● **Short task**: Write out the material exactly, without any of its pictures.

====== Information supplied ======

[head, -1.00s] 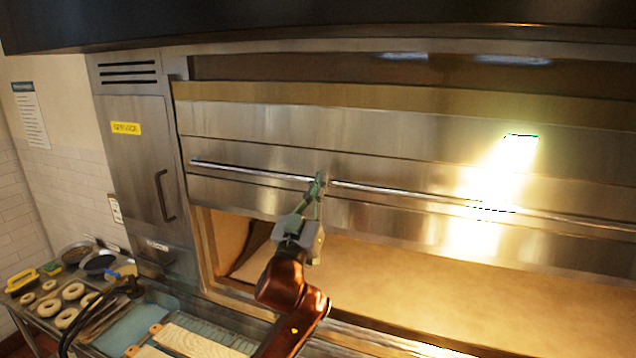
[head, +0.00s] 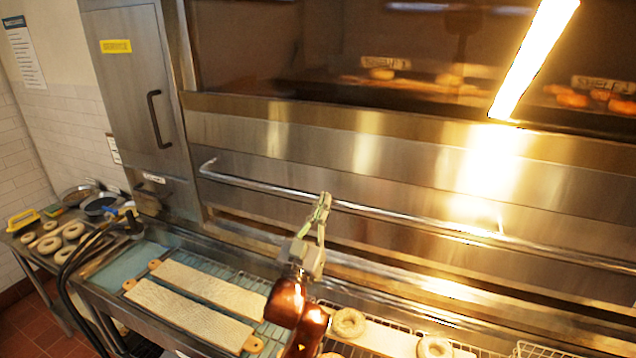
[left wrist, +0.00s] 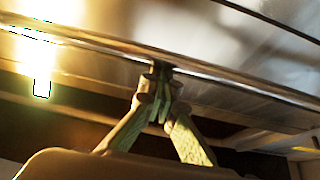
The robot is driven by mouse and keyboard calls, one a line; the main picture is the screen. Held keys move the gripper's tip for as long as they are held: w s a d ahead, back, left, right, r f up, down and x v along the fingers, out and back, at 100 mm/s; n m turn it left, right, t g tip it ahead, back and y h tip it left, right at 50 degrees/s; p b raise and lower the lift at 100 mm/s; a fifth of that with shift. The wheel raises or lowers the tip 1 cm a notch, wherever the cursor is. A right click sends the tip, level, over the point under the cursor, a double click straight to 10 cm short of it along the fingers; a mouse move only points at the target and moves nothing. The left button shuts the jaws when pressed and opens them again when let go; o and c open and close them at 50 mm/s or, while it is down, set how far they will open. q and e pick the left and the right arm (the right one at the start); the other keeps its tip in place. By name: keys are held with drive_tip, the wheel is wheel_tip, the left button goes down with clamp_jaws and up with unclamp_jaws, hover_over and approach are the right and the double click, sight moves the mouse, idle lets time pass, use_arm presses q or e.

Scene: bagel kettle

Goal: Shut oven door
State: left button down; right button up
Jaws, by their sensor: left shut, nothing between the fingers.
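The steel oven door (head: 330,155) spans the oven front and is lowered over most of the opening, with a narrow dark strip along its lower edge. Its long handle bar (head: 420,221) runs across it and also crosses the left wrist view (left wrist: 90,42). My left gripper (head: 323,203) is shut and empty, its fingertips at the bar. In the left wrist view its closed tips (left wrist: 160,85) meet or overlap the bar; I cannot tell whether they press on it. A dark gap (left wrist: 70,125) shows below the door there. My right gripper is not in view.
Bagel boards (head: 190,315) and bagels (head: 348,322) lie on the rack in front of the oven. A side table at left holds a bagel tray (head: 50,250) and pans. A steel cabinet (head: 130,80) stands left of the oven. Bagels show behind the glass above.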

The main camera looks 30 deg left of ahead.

======

● **Task output**:
[head, -1.00s] 
[head, +0.00s] 
[left wrist, +0.00s] 
The robot is driven by mouse and keyboard calls, one a line; the main picture is the screen. Held keys move the gripper's tip for as long as they are held: w s a d ahead, back, left, right, r f up, down and x v along the fingers, out and back, at 100 mm/s; n m turn it left, right, t g tip it ahead, back and y h tip it left, right at 50 degrees/s; p b raise and lower the lift at 100 mm/s; a fifth of that with shift. The wheel raises or lowers the tip 1 cm a notch, wherever the cursor is. A right click sends the tip, level, over the point under the cursor, a double click straight to 10 cm short of it along the fingers; a mouse move only points at the target and moves nothing. The left button shuts the jaws when pressed and opens them again when let go; o and c open and close them at 50 mm/s or, while it is down, set how far they will open. q and e pick the left and the right arm (the right one at the start); the other keeps its tip in place. By name: keys are held with drive_tip, the wheel is wheel_tip, the left button goes down with clamp_jaws and up with unclamp_jaws, hover_over and approach are the right and the double click, sight moves the mouse, idle lets time pass, use_arm presses q or e.

Scene: bagel kettle

Goal: Shut oven door
State: left button down; right button up
Jaws, by their sensor: left shut, nothing between the fingers.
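The steel oven door (head: 330,155) spans the oven front and is lowered over most of the opening, with a narrow dark strip along its lower edge. Its long handle bar (head: 420,221) runs across it and also crosses the left wrist view (left wrist: 90,42). My left gripper (head: 323,203) is shut and empty, its fingertips at the bar. In the left wrist view its closed tips (left wrist: 160,85) meet or overlap the bar; I cannot tell whether they press on it. A dark gap (left wrist: 70,125) shows below the door there. My right gripper is not in view.
Bagel boards (head: 190,315) and bagels (head: 348,322) lie on the rack in front of the oven. A side table at left holds a bagel tray (head: 50,250) and pans. A steel cabinet (head: 130,80) stands left of the oven. Bagels show behind the glass above.

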The main camera looks 30 deg left of ahead.

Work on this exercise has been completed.